Since $l^{\prime}(\theta)>0$ for $\theta<\bar{X}$ and $l^{\prime}(\theta)<0$ for $\theta>\bar{X}$ (check!), $\widehat{\theta}=\bar{X}$ is the MLE of $\theta$ .

한 번 미분해서 0이 되는 점은 표본평균이고, 표본평균을 기준으로 세타가 왼쪽 또는 오른쪽에 있을 경우에 증감을 따져볼 순 있으나.. 아래처럼 아예 치환을 하면 두 번 미분하기 좋을 것이다.

(sol2) Let $\eta=1 / \theta$ and $q(\eta)=l(1 / \eta)$ . Since $\eta=1 / \theta$ is a bijective mapping on $\mathbb{R}^{+}$ to $\mathbb{R}^{+}$ , the maximization of $q(\eta)$ is equivalent to the maximization of $l(\theta)$ . Then,

\begin{aligned} q(\eta)= & n \log \eta-\eta \sum x_{i} \\ q^{\prime}(\eta)= & \frac{n}{\eta}-\sum x_{i} \\ & \left(\therefore q^{\prime}(\eta)=0 \Rightarrow \widehat{\eta}=1 / \bar{x}\right) \\ q^{\prime \prime}(\eta)= & -\frac{n}{\eta^{2}}<0 \text { for all } \eta>0 \end{aligned}

Thus, $q(\eta)$ is uniquely maximized at $\widehat{\eta}=1 / \bar{x}$ and so $l(\theta)$ is uniquely maximized at $\widehat{\theta}=1 / \widehat{\eta}=\bar{x} . \quad \therefore \theta^{\mathrm{MLE}}=\bar{X}$ .

두 번 미분했더니 모든 에타 점에서 0보다 작으므로 위로 한 번 미분 =0 지점이 위로 볼록의 MLE 였음을 확실히 보일 수 있다. (uniquely maximied at sample mean)

Example 2 (doest not have closed form solution)

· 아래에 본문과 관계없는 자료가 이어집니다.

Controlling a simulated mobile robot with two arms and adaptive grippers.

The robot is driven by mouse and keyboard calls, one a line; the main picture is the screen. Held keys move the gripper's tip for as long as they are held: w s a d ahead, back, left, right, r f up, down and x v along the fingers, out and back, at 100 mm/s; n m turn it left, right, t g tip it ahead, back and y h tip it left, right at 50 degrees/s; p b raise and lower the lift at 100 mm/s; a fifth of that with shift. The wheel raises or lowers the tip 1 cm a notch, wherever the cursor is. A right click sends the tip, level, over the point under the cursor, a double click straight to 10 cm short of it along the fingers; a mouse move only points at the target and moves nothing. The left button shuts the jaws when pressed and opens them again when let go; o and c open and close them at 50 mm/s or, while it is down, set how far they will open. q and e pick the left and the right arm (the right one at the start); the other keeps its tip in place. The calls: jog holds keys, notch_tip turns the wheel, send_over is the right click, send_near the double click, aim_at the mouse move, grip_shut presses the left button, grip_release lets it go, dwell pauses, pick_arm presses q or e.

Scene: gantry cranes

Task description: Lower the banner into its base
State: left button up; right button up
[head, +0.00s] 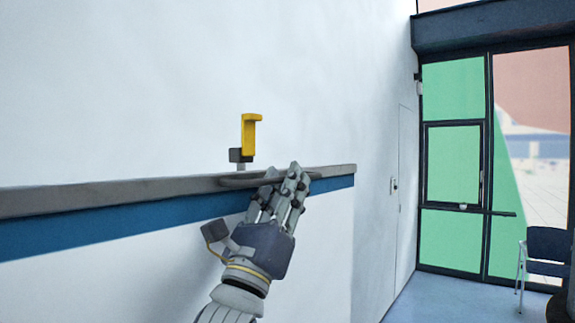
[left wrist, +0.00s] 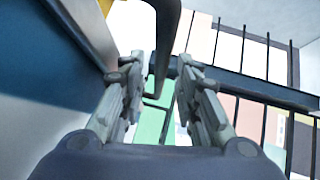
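The banner appears as a white sheet with a blue band (head: 110,225) along its top, under a long grey rail (head: 90,195). A grey bar handle (head: 240,181) sits on the front of the rail near its right end. A yellow hook (head: 248,135) stands just above the rail on a dark grey block. My left gripper (head: 287,178) is at the handle's right part. In the left wrist view, the dark handle (left wrist: 166,45) runs between its parted fingers (left wrist: 158,95); firm contact does not show. The base is not in view. My right gripper is not in view.
A white wall (head: 180,80) rises behind the rail. A door (head: 403,190) and dark-framed green and reddish windows (head: 455,165) are to the right. A dark blue chair (head: 548,245) stands at the far right. The blue floor (head: 435,300) between is clear.

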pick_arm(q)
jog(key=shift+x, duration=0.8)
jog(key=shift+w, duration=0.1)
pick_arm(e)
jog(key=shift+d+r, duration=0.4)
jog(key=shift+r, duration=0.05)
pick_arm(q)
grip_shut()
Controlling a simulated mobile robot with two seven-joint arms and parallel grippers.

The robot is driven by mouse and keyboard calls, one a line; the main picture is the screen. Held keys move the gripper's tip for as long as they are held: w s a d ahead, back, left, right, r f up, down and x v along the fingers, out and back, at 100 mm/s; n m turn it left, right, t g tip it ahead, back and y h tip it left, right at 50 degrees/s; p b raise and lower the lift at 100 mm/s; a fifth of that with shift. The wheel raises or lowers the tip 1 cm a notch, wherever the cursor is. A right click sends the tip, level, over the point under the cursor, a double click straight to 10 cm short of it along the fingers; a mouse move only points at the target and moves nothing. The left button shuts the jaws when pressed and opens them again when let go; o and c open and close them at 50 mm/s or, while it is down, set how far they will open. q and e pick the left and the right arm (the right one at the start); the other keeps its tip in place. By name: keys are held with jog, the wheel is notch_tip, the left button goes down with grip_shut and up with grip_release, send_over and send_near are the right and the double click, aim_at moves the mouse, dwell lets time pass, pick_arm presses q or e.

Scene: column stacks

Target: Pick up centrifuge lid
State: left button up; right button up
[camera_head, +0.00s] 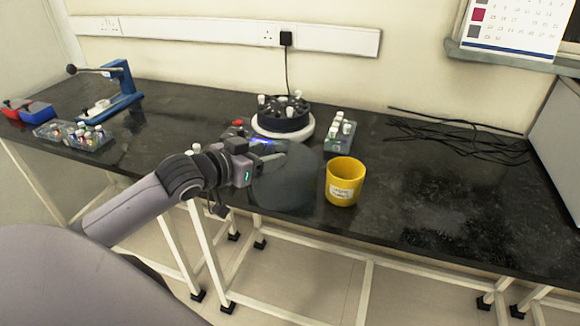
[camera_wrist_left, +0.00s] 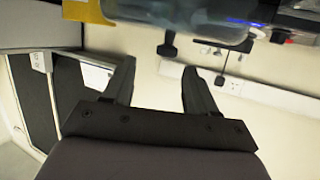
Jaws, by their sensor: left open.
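The centrifuge lid, a dark grey see-through dome (camera_head: 287,186), sits at the bench's front edge, in front of the centrifuge. The centrifuge (camera_head: 283,118) stands behind it with its black rotor uncovered and several white-capped tubes in it. My left gripper (camera_head: 268,163) is at the lid's left side in the head view, its fingers partly hard to make out against the dark dome. In the left wrist view, the two fingers (camera_wrist_left: 159,64) are apart with nothing between them, and the see-through lid (camera_wrist_left: 185,18) shows just beyond the tips. My right gripper is not seen.
A yellow labelled cup (camera_head: 345,182) stands close to the lid's right. A tube rack (camera_head: 340,132) is behind the cup. Black cables (camera_head: 455,138) lie at the back right. A blue press (camera_head: 118,90) and another tube rack (camera_head: 75,135) are left. The right front bench is clear.

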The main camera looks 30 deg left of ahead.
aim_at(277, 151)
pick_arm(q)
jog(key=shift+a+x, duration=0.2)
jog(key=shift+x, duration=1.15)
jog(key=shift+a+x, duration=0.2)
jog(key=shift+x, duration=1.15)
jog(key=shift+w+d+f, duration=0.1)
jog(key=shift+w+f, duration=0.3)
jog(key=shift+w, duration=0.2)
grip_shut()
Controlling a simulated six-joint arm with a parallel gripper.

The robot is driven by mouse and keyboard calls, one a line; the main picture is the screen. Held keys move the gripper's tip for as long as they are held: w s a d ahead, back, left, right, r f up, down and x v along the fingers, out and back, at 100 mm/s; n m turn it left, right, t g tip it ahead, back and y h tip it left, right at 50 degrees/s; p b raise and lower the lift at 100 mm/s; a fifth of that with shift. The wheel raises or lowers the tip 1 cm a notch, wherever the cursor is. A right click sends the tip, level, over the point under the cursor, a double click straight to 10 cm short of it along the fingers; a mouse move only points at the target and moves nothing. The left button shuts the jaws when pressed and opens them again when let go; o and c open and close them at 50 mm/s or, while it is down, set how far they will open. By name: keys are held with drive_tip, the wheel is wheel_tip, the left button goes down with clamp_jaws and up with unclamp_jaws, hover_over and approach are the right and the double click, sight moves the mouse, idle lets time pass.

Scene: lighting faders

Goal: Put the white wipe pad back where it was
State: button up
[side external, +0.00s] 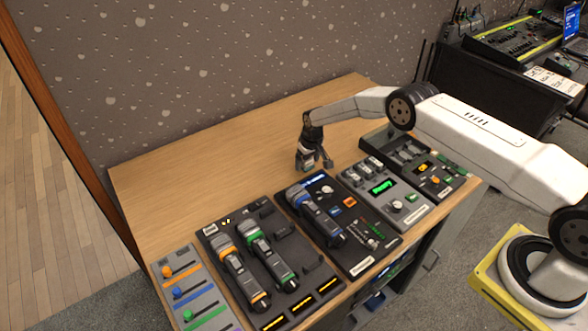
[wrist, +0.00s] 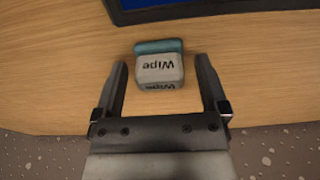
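The white wipe pad (wrist: 160,70) shows in the wrist view, with a teal strip along one side and "Wipe" printed upside down on it. It appears to rest on the bare wooden table. My gripper (wrist: 162,62) is open, with one finger to the left and one to the right of the pad. Gaps show between the pad and both fingers. In the side external view my gripper (side external: 314,163) points down at the table behind the row of panels. There I cannot clearly tell the pad from the fingers.
The wooden table (side external: 200,165) is clear at the back left. Along its front stand a coloured fader panel (side external: 187,290), a tray with two microphones (side external: 255,262), a panel with a blue-ringed microphone (side external: 318,215), and a green-display panel (side external: 383,188). A dark-framed blue surface (wrist: 205,6) edges the wrist view.

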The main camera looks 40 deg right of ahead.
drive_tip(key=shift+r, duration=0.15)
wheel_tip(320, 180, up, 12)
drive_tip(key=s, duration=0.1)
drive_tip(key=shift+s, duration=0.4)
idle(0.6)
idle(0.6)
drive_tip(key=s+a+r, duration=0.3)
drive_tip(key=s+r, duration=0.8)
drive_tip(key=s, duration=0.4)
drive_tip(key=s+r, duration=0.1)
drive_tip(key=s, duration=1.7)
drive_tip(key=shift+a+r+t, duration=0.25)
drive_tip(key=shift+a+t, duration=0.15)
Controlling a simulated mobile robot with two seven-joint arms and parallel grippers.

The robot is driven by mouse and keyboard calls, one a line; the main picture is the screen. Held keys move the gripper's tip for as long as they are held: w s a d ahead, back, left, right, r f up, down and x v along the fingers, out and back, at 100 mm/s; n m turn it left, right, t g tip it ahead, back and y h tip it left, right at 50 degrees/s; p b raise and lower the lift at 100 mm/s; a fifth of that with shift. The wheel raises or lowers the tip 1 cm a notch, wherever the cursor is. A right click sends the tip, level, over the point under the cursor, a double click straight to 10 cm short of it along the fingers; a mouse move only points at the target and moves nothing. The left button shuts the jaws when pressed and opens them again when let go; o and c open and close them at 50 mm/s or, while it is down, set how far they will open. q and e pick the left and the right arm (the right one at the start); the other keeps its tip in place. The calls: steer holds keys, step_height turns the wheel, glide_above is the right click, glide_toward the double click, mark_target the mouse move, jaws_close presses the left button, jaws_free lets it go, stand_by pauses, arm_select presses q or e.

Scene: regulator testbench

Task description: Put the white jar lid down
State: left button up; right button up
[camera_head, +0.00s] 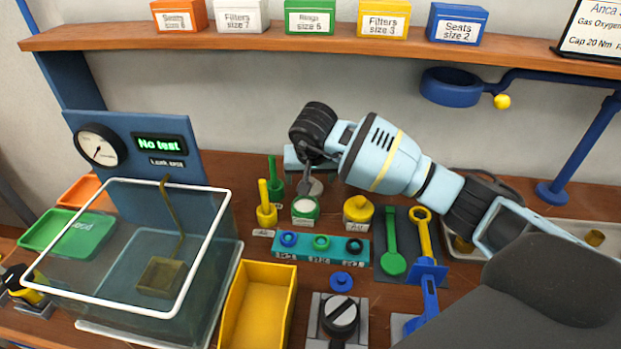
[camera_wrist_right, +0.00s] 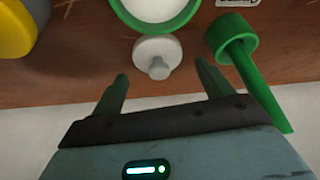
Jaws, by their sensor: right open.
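The white jar lid (camera_wrist_right: 157,57), a round disc with a small knob, lies on the wooden bench just behind an open green jar (camera_head: 305,208) with white contents. In the head view the lid (camera_head: 317,187) is partly hidden by my right gripper (camera_head: 306,184). In the wrist view my right gripper (camera_wrist_right: 161,78) is open, with its fingertips apart on either side of the lid's near end and no visible contact. The green jar (camera_wrist_right: 155,12) is just beyond the lid. My left gripper is not in view.
A green holder with a handle (camera_wrist_right: 233,42) stands close beside the lid. A yellow jar (camera_head: 358,211), a yellow holder (camera_head: 266,211) and a teal ring rack (camera_head: 302,248) crowd the front. A glass tank (camera_head: 215,250) is at left; a shelf (camera_head: 300,43) runs above.

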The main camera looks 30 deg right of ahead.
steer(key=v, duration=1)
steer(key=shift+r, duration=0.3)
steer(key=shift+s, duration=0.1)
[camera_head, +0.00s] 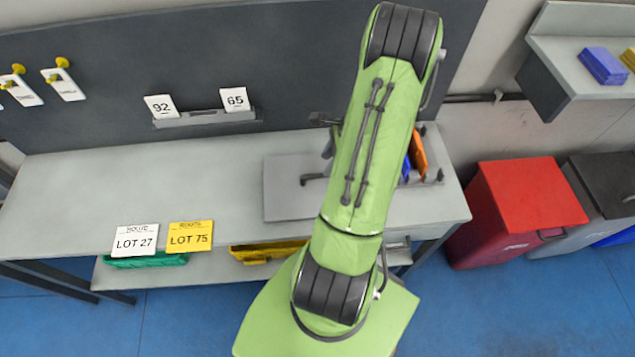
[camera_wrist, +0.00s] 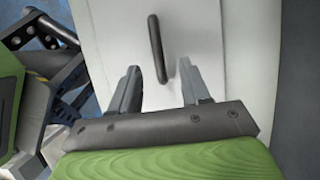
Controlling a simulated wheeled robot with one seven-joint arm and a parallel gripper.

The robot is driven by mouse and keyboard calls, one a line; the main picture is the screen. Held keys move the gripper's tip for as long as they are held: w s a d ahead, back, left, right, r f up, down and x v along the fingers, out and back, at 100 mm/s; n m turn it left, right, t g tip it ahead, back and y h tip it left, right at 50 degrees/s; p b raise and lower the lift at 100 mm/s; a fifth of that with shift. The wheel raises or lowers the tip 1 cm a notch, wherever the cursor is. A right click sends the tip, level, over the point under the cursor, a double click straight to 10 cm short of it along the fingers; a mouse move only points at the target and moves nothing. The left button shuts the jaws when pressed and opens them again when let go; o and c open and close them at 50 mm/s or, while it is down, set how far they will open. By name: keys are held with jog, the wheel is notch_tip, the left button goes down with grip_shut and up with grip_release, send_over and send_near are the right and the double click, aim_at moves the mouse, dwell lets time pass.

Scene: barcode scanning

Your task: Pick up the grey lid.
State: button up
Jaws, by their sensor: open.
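The grey lid (camera_head: 285,190) lies flat on the workbench, a square panel with a dark bar handle (camera_head: 312,178). My arm covers its right part in the head view. In the wrist view the lid (camera_wrist: 110,30) fills the middle, and its handle (camera_wrist: 157,48) stands just beyond and between the fingertips. My gripper (camera_wrist: 158,76) is open and empty, with one finger on each side of the handle's line. The exact height of the fingers above the lid is hard to tell.
Orange and blue items (camera_head: 418,155) stand to the right, partly behind my arm. Two numbered cards sit on a rack (camera_head: 205,117) at the back. Red (camera_head: 525,205) and grey bins stand right of the bench.

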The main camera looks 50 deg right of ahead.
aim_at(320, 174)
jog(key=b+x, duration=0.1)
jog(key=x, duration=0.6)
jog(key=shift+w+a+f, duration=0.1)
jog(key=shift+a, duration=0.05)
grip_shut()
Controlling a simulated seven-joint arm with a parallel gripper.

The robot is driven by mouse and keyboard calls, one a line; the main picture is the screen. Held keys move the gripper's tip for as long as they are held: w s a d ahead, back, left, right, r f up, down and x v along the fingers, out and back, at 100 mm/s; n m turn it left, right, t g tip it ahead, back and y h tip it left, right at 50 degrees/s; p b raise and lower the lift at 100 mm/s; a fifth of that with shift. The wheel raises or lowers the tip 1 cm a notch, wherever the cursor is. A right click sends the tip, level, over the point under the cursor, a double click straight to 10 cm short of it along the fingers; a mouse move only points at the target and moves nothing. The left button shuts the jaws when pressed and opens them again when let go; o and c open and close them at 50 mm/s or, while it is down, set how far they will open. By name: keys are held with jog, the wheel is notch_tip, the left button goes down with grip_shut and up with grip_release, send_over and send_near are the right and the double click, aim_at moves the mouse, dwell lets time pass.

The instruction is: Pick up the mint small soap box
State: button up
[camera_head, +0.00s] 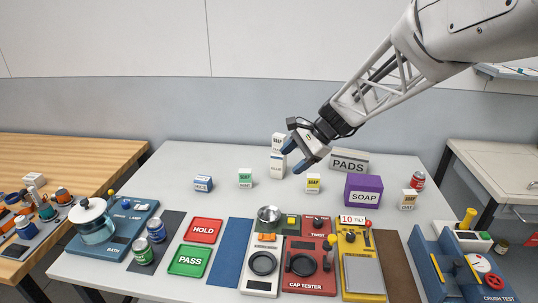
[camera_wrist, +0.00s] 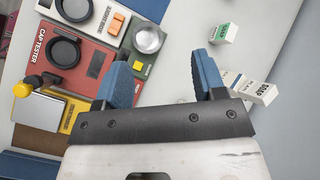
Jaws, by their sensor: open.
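My gripper (camera_head: 297,157) is open and empty, raised above the table to the right of the mint box, near the stack. In the wrist view its two blue fingers (camera_wrist: 160,62) are spread with nothing between them.
Close by are the white box stack (camera_head: 277,163), a blue-labelled box (camera_head: 203,184) and a yellow-labelled soap box (camera_head: 313,184). The red CAP TESTER (camera_head: 309,276) is in front. Table around the mint box is clear.

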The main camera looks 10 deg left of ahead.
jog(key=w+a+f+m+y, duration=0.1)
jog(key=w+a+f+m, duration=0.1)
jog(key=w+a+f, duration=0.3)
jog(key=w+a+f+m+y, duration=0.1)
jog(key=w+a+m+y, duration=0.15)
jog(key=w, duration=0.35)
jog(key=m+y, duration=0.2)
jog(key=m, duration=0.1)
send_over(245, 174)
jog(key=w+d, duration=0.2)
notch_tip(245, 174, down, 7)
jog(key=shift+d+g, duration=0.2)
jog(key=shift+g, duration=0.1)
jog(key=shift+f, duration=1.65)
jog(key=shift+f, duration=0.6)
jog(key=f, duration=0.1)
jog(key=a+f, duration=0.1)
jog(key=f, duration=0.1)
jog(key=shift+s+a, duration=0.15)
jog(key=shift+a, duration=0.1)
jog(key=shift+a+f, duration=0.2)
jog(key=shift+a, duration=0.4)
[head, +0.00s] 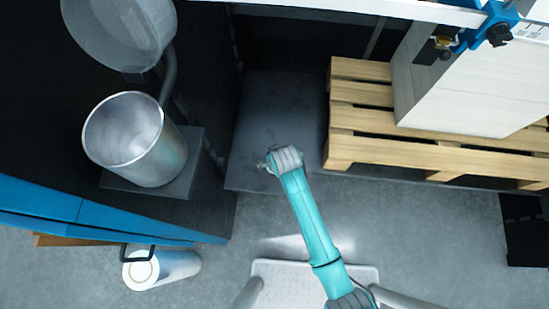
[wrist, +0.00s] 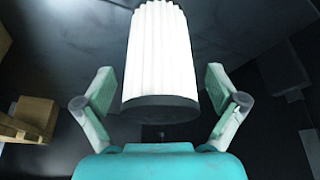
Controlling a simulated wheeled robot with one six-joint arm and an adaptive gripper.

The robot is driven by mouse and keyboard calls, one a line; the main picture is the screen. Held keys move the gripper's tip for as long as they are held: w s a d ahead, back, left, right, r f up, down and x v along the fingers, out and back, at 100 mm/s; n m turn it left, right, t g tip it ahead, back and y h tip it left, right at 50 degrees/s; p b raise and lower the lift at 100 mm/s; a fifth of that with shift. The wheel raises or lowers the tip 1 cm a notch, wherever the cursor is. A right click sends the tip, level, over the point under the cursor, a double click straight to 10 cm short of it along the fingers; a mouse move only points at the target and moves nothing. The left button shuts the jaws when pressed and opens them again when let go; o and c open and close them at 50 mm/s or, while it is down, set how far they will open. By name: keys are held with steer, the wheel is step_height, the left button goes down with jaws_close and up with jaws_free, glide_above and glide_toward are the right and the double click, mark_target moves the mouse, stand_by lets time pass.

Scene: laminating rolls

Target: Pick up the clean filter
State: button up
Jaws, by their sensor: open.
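A white pleated filter (wrist: 161,50) with a dark end cap (wrist: 160,108) stands out in the middle of the wrist view, its capped end towards my gripper. My gripper (wrist: 160,80) is open, with one finger on each side of the filter and a visible gap on both sides. I cannot tell how far beyond the fingertips it is. In the head view, my gripper (head: 272,162) is over the dark floor plate left of the pallet, and I cannot make out the pleated filter there.
A wooden pallet (head: 425,157) carries a pale block (head: 465,85) at right. An open metal cylinder (head: 135,140) stands at left, its round lid (head: 120,30) raised. A white cylinder (head: 175,266) is near a black handle below the blue panel (head: 100,220). Grey floor lies between.

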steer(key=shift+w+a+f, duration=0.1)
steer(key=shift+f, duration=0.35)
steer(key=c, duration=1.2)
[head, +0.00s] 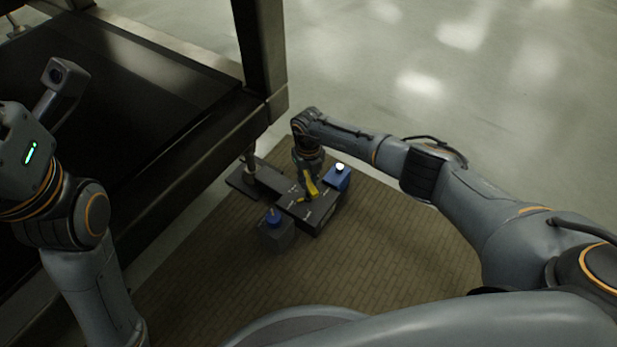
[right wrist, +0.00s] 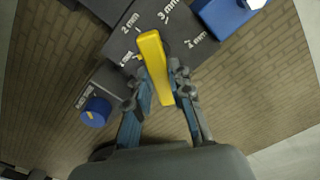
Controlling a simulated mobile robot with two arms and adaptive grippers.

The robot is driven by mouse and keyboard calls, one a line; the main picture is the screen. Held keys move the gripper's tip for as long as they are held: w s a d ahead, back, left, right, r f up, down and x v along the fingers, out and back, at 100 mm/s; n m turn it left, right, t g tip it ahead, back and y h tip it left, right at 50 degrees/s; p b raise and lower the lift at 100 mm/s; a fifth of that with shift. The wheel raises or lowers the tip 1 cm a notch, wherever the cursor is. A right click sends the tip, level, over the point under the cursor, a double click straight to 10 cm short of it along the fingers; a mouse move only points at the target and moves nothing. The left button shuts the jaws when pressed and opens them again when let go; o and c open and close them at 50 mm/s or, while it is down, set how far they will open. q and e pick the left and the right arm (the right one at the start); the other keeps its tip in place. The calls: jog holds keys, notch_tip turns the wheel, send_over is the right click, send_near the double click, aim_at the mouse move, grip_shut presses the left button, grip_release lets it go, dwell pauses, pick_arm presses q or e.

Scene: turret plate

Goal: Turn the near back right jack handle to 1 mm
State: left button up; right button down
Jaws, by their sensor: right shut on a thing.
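The yellow jack handle (head: 312,187) stands on the dark jack block (head: 318,214) beside the black frame. My right gripper (head: 308,176) reaches down onto it from above. In the right wrist view the fingers of my right gripper (right wrist: 162,78) are shut on the yellow handle (right wrist: 155,60), one on each side. White marks including 2 mm and 3 mm show on the block (right wrist: 150,20) around the handle. A small yellow tip shows at the handle's left, close to a partly hidden mark; which mark it meets is too small to tell. My left gripper is not in view.
A blue box (head: 338,179) with a lit white lamp stands right of the block. A dark box (head: 276,236) with a blue knob (head: 273,216) stands at its near left. The black frame's leg (head: 260,48) rises behind. Brick-patterned floor (head: 390,260) to the right is clear.

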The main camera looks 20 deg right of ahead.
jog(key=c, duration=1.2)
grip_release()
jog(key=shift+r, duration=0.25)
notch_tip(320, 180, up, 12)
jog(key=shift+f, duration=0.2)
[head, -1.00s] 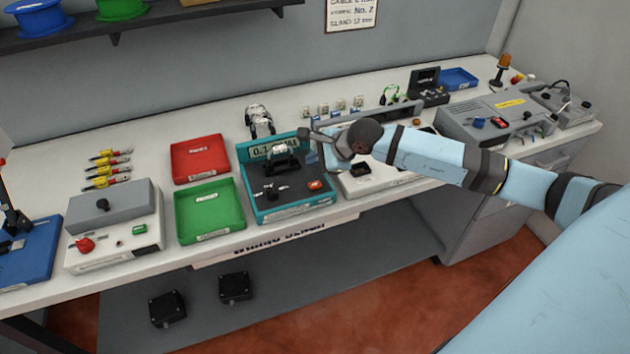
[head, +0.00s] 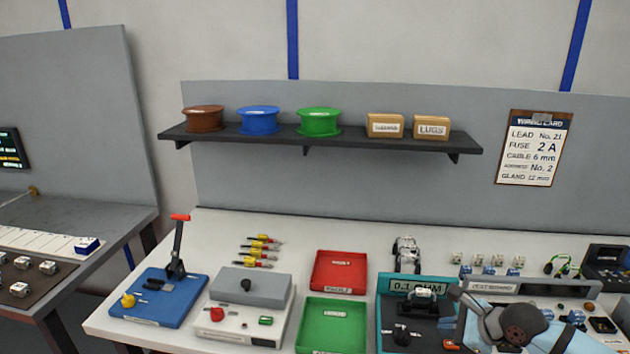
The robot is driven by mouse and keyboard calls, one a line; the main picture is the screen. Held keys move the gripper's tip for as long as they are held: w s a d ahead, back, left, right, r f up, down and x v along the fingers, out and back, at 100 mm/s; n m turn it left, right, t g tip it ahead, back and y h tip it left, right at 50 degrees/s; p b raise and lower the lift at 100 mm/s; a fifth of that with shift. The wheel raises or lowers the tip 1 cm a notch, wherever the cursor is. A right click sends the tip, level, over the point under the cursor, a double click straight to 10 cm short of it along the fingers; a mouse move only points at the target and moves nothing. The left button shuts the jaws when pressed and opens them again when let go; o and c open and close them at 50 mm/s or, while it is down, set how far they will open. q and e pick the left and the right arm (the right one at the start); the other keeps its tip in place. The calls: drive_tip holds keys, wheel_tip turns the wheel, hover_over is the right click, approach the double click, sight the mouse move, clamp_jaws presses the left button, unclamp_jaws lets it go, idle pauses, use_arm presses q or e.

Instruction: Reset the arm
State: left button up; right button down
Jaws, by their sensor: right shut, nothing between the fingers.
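My right arm (head: 520,325) comes in at the lower right of the head view, over the right edge of the teal 0.1 ohm station (head: 383,312). My right gripper (head: 456,293) is shut and empty, small in the picture and partly hidden by the wrist. A small white-topped part (head: 424,292) sits on the teal station, to the left of the gripper; I cannot tell whether they touch. My left gripper is not in view.
A red tray (head: 340,254) and a green tray (head: 312,340) stand left of the teal station. Farther left are a grey-lidded box (head: 252,285) and a blue lever press (head: 150,312). A shelf (head: 340,147) with spools hangs above. A wiring card (head: 534,148) is on the wall.

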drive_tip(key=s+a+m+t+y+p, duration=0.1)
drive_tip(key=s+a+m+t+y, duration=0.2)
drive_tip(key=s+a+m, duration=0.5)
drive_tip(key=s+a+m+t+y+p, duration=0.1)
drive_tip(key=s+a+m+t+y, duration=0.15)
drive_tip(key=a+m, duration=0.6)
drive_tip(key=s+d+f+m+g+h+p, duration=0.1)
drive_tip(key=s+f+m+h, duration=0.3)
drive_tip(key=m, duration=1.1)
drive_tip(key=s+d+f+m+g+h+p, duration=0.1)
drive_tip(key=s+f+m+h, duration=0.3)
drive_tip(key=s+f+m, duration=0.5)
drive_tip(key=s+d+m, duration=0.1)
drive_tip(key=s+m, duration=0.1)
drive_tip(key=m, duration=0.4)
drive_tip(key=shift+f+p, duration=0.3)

Example (Logistic distribution). Let $X_{1}, \cdots X_{n}$ be r.s. from pdf

f(x ; \theta)=\frac{e^{-(x-\theta)}}{\left(1+e^{-(x-\theta)}\right)^{2}}, \quad-\infty<x<\infty, \quad-\infty<\theta<\infty

Find the MLE of $\theta$ .
(sol)

\begin{aligned} l(\theta) & =n \theta-\sum_{i=1}^{n} x_{i}-2 \sum_{i=1}^{n} \log \left\{1+e^{-\left(x_{i}-\theta\right)}\right\} \\ l^{\prime}(\theta) & =n-2 \sum_{i} \frac{e^{-\left(x_{i}-\theta\right)}}{\left\{1+e^{-\left(x_{i}-\theta\right)}\right\}} \\ l^{\prime \prime}(\theta) & =-2 \sum_{i} \frac{e^{-\left(x_{i}-\theta\right)}}{\left\{1+e^{-\left(x_{i}-\theta\right)}\right\}^{2}}<0 \text { for all } \theta \end{aligned}

한 번 미분, 두 번 미분해서 모든 세타에 대해 0보다 작은 위로볼록인 함수임이 드러났으나 한 번 미분 = 0 인 점이 계산이 되지 않는다. 그렇다면 MLE 의 unique solution 이 없는걸까? 그렇지 않다. $l^{\prime \prime}(\theta)<0$ for all $\theta \in \mathbb{R}, \lim _{\theta \rightarrow-\infty} l^{\prime}(\theta)=\infty$ and $\lim _{\theta \rightarrow \infty} l^{\prime}(\theta)=-\infty$ 이므로

MLE 해가 존재하고, 유일성을 지니나.. closed form 으로 적을 수 없는 case 에 속한다. 이 경우 아래의 Newton's method 를 써볼 수 있다. (2차테일러 전개)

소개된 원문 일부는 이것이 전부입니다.